Mídia de futuro

Músicas baixadas da internet já geram royalties milionários

Autor

  • Nehemias Gueiros Jr

    é advogado especializado em Direito Autoral Show Business e Internet professor da Fundação Getúlio Vargas-RJ e da Escola Superior de Advocacia — ESA-OAB/RJ consultor de Direito Autoral da ConJur membro da Ordem dos Advogados dos Estados Unidos e da Federação Interamericana dos Advogados – Washington D.C. e do escritório Nelson Schver Advogados no Rio de Janeiro.

31 de outubro de 2005, 18h00

Interessante artigo saiu publicado nesta segunda-feira (31/10) no Estadão, sobre a polêmica questão da utilização de obras artísticas, literárias e científicas baixadas via internet. Os articulistas, em bem ordenada e detalhada explicação, revelam a mecânica que vem sendo empregada há algum tempo pelo site Creative Commons, idealizado pelo advogado e professor Lawrence Lessig, da Universidade de Stanford, em São Francisco, EUA. Apesar de muito boa, a idéia do professor Lessig ainda encontra substancial resistência, especialmente por parte dos controladores de conteúdo, representados por grandes gravadoras, estúdios de cinema e editoras literárias.

Enquanto concordantes com a teoria da livre circulação das idéias no admirável mundo novo da internet — que, afinal, foi o grande divisor de águas com a migração em escala da cultura mundial para a Grande Rede de computadores — não podemos deixar de lembrar a incontrolabilidade da Web. Sim, porque se pararmos para pensar, “a internet está em todos os lugares ao mesmo tempo mas também não está em lugar nenhum”. Não existe um “escritório central” que administra a rede como uma empresa, por exemplo, e aí reside a mais importante dificuldade de se proteger uma obra intelectual que tenha sido inserida (uploaded) como conteúdo: a rede nada mais é do que uma infinidade de computadores, maiores e menores, mais e menos poderosos, “rodando” informações em redor do mundo em forma de elétrons movendo-se à velocidade da luz. Nada físico, nada palpável, nada material.

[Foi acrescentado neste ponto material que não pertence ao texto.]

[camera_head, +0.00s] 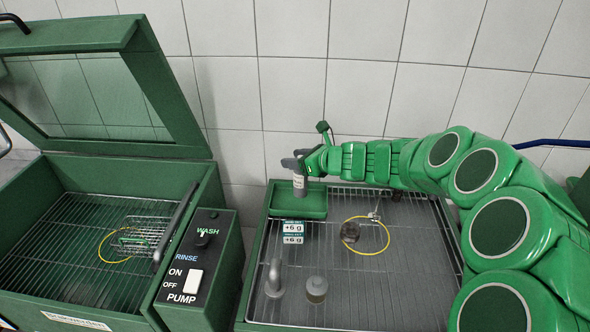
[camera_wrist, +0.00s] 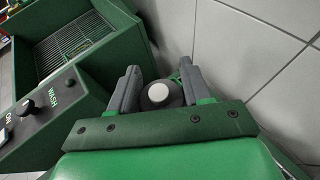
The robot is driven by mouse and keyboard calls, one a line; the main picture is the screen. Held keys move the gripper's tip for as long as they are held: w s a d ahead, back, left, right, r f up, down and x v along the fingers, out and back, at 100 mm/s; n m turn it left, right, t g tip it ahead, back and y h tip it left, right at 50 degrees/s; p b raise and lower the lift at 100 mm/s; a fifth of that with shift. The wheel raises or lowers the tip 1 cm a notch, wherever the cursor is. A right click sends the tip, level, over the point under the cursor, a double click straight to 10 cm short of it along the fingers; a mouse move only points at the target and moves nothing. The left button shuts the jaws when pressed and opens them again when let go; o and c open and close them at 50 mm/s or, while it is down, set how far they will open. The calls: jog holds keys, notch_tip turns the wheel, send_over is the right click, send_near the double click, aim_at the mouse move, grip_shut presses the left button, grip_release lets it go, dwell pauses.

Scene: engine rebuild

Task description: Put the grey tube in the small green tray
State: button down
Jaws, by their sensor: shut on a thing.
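My gripper (camera_head: 304,162) is at the back of the drain table, shut on the grey tube (camera_head: 299,184). The tube is upright, with a pale label, and hangs below the fingers. It stands over the small green tray (camera_head: 312,214), near that tray's back left part. I cannot tell whether its bottom touches the tray floor. In the wrist view the tube's round dark end with a white centre (camera_wrist: 158,93) shows between the two grey fingers. The tray is hidden in the wrist view.
A wire-rack table (camera_head: 400,275) holds a yellow ring (camera_head: 386,236), a dark round part (camera_head: 350,231), a metal pipe-like part (camera_head: 273,279), a small round part (camera_head: 317,288) and "+6 g" labels (camera_head: 293,232). An open green washer (camera_head: 75,190) stands left. A tiled wall is close behind.

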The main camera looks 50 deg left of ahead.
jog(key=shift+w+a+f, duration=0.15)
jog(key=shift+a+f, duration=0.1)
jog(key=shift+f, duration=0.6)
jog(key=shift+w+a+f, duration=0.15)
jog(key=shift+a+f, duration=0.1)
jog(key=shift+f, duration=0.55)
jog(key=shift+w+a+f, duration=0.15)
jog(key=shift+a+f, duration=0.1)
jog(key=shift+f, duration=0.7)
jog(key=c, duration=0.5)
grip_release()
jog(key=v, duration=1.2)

Nesse insólito ambiente, é simplesmente impossível a tarefa de controlar, in totum, o conteúdo de obras intelectuais inseridos na rede virtual mundial. À semelhança do crime no mundo físico que jamais foi coibido, apenas — e pouco eficientemente — controlado pelas polícias de que precisamos cada vez mais ao redor do mundo, as ilicitudes e violações eletrônicas jamais serão inteiramente extintas, mas já podemos contar com a possibilidade de aumentar a eficiência dos nascentes mecanismos de controle.

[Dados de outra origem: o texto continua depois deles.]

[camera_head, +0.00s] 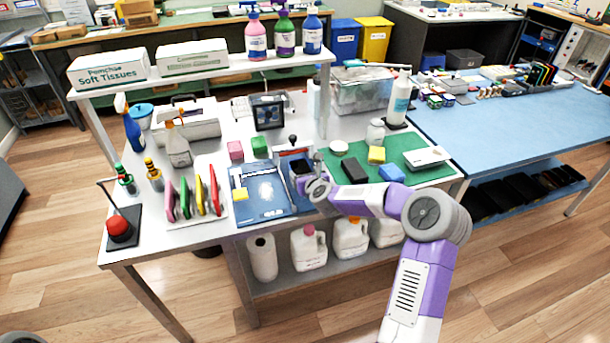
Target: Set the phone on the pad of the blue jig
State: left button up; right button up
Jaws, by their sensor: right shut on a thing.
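A dark phone (299,170) is at the front middle of the white table, at the tip of my right gripper (313,186). My right gripper is shut on it, and the wrist hides part of it. The phone is over or within a blue jig (283,156) with a dark-knobbed lever at its back. I cannot tell whether the phone touches the pad, which is mostly hidden. My left gripper is not in view.
A blue tray (262,208) with a yellow block lies just left of the jig. A green mat (425,172) with a black block, a blue block and a white box lies to the right. A white rack (203,218) of colored phones stands at left.

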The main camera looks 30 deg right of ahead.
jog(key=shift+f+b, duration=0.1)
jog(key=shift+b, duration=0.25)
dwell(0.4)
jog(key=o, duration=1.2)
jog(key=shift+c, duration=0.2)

Várias e importantes alternativas já existem e outras vêm sendo desenvolvidas, para proteger as obras intelectuais na Grande Rede, sendo as mais importantes os contratos de adesão conhecidos como disclaimers e disclosures, a criptografia, a certificação digital e, agora, a inteligente idéia do Creative Commons, também conhecida pelo bem-humorado apelido de copyleft.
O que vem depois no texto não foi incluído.